Question: I was trying to prove that, given a family $\{(X_i, \mathcal{T}_i) \}_{i \in I}$ of topolgical spaces and the product topology $(X, \mathcal{T})$ of these spaces, if $X$ is Hausdorff, then each $X_i$ is also Hausdorff.
My Attempt: In order to prove this, we notice that the coordinate projection $\pi_i: X \to X_i$ (which is continuous by definition) is also an open map, so it maps open sets from $X$ to open sets in $X_i$. It is also surjective, so we claim $X_i$ is Hausdorff by this means.
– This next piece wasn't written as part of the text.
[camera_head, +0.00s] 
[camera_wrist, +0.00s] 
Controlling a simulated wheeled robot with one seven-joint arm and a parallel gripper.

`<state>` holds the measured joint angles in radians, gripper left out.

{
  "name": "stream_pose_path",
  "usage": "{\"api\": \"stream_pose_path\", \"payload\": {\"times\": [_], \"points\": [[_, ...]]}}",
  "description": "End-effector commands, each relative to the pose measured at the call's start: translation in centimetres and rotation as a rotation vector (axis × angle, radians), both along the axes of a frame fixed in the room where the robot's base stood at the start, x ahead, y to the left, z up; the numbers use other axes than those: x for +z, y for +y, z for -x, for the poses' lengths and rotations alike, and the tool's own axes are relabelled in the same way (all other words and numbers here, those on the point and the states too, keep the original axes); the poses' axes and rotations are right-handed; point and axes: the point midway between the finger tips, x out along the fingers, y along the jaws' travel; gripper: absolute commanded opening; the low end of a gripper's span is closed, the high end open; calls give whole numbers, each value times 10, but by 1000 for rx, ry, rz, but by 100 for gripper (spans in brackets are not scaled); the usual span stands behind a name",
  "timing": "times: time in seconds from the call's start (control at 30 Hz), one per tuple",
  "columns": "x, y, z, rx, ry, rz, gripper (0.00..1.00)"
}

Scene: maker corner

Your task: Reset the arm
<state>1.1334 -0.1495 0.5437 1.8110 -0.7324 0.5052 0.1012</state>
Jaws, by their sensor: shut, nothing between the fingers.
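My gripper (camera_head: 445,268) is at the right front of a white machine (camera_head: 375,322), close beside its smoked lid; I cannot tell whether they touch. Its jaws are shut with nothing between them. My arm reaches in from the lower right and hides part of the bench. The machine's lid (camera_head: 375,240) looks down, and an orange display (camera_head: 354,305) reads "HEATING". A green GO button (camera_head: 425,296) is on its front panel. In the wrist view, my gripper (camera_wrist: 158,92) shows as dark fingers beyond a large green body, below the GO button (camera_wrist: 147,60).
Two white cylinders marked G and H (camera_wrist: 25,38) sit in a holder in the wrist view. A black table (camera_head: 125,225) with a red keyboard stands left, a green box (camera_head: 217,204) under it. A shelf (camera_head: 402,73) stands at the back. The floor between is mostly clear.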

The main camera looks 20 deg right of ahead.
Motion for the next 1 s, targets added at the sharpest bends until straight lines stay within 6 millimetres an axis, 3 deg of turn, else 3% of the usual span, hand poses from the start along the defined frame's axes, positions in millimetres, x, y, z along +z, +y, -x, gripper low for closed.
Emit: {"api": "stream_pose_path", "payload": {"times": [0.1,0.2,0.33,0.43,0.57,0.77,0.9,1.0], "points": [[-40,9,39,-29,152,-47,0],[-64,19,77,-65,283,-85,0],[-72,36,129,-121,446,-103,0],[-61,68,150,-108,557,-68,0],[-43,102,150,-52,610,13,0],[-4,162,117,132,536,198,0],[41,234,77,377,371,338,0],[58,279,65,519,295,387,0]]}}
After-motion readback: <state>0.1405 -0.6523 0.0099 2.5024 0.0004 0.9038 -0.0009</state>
More precisely, if $\pi_i(x) \neq \pi_i(y)$ in $X_i$ (assuming $\pi_i$ is actually surjective), there are disjoint open sets $U_x, U_y \in \mathcal{T}$ for which $x \in U_x$ and $y \in U_y$. Thus, $\pi_i(U_x \bigcap U_y) = \pi_i(U_x) \bigcap \pi_i(U_y) = \emptyset$ and $\pi_i(U_x), \pi_i(U_y)$ are both open, since $\pi_i$ is an open map. Therefore, $X_i$ is Hausdorff with the above two disjoint open sets $\pi_i(U_x)$ and $\pi_i(U_y)$ separating $\pi_i(x)$ and $\pi_i(y)$.
Doubts: An error in the above proof would be that $\pi_i$ is not necessarily surjective, but I'm not sure if this is the case. I did find an exercise from Willard's book "General Topology", (exercise 8F. 2) in particular) which states: "Assuming the axiom of choice, show that each projection is onto if each factor space is nonempty." This has increased my doubts about the above proof, since there is no assumption that the spaces in the product are nonempty.
You are right, there is an implicit assumption that the spaces are non-empty.
The problem is false if the spaces can be empty: pick $X_1$ to be non-Haussdorff and $X_2=\emptyset$. Then $X=X_1 \times X_2=\emptyset$ is Haussdorff, but $X_1$ is not.
If $X_i$ are non-empty, the claim follows along your reasoning.